╭─ DATA SHOWN

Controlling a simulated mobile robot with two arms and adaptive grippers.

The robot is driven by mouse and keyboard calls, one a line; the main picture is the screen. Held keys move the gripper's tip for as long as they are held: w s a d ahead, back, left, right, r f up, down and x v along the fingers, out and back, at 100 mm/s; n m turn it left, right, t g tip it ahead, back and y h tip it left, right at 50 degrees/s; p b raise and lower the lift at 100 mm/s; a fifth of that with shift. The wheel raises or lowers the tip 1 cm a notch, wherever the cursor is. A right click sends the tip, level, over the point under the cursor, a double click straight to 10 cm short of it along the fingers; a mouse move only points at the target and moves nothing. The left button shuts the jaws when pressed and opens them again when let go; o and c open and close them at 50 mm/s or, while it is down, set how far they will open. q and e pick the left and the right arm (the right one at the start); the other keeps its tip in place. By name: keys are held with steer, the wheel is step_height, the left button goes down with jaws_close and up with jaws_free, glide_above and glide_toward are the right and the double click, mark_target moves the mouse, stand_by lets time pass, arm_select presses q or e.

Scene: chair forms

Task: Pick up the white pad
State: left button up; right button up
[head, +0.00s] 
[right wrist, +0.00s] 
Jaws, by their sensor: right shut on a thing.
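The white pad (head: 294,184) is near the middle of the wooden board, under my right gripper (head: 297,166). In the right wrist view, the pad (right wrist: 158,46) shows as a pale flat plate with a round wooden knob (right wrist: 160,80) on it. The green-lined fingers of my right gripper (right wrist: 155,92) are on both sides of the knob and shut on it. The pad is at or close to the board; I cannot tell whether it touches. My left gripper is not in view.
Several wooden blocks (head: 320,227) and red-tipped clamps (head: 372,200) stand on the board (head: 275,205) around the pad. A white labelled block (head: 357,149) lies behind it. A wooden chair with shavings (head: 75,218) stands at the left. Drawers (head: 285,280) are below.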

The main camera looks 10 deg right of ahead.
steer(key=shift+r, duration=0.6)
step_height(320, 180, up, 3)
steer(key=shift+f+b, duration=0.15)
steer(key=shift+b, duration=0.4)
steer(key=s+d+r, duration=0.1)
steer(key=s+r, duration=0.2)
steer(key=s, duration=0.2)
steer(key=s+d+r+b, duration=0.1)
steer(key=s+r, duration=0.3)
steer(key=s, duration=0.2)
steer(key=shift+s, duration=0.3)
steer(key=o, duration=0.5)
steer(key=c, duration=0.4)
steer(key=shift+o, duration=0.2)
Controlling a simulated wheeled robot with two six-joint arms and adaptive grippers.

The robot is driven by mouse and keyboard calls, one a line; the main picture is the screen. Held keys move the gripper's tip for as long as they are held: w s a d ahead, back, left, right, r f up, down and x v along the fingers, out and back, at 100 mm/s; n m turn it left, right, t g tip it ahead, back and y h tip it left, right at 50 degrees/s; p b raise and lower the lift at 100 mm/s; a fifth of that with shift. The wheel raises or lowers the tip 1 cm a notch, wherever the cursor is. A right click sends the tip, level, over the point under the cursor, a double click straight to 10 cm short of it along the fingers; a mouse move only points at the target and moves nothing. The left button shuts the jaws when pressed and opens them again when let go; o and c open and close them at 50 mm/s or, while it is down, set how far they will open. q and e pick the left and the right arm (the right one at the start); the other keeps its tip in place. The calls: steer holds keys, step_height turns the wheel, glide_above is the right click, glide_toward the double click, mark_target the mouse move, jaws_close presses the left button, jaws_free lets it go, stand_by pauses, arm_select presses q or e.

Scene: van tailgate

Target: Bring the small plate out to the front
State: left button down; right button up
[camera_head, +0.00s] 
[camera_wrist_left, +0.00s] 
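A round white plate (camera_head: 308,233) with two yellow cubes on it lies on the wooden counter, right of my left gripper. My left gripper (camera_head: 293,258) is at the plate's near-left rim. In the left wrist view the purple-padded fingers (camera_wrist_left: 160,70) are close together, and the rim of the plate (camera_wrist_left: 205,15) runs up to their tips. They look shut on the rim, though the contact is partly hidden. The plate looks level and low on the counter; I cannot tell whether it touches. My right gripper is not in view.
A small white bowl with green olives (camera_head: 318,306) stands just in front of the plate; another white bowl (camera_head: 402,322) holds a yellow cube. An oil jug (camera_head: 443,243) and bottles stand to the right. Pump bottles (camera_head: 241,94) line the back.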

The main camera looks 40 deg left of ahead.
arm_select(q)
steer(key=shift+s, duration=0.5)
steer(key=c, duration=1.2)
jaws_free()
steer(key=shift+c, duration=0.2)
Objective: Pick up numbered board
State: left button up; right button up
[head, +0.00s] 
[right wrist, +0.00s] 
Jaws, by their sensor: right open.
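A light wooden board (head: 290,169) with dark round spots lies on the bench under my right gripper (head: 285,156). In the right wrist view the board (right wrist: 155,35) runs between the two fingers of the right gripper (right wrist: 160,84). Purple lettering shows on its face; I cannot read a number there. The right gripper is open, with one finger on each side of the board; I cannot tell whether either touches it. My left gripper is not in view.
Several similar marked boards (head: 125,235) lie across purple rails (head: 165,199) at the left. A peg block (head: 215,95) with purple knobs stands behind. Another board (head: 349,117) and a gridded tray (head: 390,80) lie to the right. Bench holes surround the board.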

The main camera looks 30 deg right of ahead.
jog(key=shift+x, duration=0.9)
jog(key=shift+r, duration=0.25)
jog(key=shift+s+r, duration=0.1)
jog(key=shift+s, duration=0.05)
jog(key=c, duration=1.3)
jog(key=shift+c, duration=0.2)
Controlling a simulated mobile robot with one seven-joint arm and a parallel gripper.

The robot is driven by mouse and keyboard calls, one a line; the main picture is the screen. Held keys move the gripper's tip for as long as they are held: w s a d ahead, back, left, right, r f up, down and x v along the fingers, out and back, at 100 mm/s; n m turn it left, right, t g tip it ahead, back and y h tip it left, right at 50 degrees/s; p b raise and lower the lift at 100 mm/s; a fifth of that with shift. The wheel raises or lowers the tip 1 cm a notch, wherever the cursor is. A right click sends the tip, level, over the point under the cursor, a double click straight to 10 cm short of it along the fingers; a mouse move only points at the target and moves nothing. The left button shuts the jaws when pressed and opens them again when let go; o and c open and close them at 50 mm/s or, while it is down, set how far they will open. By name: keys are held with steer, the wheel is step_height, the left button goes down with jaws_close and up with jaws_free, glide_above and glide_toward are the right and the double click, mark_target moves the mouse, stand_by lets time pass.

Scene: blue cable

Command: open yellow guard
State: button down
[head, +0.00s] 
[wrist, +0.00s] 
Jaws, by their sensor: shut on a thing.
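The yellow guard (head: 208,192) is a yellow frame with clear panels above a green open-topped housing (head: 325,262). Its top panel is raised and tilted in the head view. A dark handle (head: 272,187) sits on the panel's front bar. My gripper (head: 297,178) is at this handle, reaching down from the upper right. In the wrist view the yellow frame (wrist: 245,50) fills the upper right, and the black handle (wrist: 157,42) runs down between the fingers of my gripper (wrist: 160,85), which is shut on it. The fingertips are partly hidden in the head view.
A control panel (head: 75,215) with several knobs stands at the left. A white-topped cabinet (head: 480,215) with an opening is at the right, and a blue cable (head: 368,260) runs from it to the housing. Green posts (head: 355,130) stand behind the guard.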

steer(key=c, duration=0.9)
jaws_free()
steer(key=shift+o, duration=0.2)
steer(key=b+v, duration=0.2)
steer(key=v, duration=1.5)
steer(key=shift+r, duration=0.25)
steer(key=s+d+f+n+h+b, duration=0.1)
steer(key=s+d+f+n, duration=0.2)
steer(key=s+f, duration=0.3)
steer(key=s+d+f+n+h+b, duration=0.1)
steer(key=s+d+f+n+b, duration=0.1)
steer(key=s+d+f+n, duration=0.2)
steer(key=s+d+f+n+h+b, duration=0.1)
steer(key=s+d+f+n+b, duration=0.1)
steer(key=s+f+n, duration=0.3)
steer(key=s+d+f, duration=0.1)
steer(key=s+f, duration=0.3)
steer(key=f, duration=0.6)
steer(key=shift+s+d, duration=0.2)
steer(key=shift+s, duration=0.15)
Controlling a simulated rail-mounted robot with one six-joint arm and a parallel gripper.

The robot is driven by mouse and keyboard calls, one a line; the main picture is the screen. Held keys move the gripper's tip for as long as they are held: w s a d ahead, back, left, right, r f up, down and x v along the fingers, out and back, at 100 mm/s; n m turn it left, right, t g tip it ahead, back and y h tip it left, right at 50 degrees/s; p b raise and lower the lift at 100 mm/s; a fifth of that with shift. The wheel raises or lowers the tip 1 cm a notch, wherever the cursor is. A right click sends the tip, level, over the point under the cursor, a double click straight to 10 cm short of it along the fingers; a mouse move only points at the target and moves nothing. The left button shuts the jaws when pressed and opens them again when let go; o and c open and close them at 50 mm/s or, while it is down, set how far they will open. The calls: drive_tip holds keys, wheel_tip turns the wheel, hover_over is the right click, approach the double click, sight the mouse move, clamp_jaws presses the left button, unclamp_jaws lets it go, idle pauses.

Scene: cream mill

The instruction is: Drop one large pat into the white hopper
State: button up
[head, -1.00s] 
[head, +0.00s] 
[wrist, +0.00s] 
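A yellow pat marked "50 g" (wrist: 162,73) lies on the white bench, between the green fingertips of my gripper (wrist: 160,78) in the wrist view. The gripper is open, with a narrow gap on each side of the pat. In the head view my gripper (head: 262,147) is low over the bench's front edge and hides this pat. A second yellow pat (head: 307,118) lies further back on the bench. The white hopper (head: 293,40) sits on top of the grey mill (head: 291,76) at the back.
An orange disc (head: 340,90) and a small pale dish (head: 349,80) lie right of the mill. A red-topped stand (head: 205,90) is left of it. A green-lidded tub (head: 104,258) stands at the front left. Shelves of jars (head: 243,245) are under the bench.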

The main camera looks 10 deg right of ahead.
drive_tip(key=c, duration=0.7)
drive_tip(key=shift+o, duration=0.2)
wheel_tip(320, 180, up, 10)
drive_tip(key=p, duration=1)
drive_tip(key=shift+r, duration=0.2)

╰─

Copy every line above that holds the word "adaptive".

Controlling a simulated mobile robot with two arms and adaptive grippers.
Controlling a simulated wheeled robot with two six-joint arms and adaptive grippers.

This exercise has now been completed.